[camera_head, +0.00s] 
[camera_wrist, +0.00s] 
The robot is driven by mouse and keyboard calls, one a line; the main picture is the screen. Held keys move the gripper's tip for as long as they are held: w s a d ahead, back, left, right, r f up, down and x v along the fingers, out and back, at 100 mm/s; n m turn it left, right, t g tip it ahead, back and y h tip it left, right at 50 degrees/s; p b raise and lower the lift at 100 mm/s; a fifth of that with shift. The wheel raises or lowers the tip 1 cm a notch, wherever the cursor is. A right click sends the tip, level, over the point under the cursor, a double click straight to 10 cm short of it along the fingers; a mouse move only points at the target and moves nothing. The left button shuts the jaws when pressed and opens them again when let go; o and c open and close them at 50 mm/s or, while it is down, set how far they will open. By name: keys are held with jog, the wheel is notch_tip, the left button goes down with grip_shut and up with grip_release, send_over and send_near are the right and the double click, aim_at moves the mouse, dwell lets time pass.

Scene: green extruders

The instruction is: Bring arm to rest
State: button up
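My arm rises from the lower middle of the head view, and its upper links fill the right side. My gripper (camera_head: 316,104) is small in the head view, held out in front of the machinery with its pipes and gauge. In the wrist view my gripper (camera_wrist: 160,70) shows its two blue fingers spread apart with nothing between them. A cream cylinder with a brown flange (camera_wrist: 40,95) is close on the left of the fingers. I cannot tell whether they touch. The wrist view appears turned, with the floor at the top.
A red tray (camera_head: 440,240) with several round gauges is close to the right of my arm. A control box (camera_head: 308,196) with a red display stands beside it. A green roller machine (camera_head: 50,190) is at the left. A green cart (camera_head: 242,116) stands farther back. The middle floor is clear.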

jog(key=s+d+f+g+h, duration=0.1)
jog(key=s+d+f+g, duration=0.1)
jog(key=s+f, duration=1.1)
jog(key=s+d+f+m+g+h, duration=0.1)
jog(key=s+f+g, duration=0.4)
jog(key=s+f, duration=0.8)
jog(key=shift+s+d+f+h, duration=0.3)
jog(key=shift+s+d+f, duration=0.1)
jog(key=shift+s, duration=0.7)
# # # # # # #
Direction: Make an exact transcription of the lines from the line with "Scene: green extruders" through the line with "The instruction is: Bring arm to rest", inclusive, omitting all others.

Answer to this problem:
Scene: green extruders

The instruction is: Bring arm to rest

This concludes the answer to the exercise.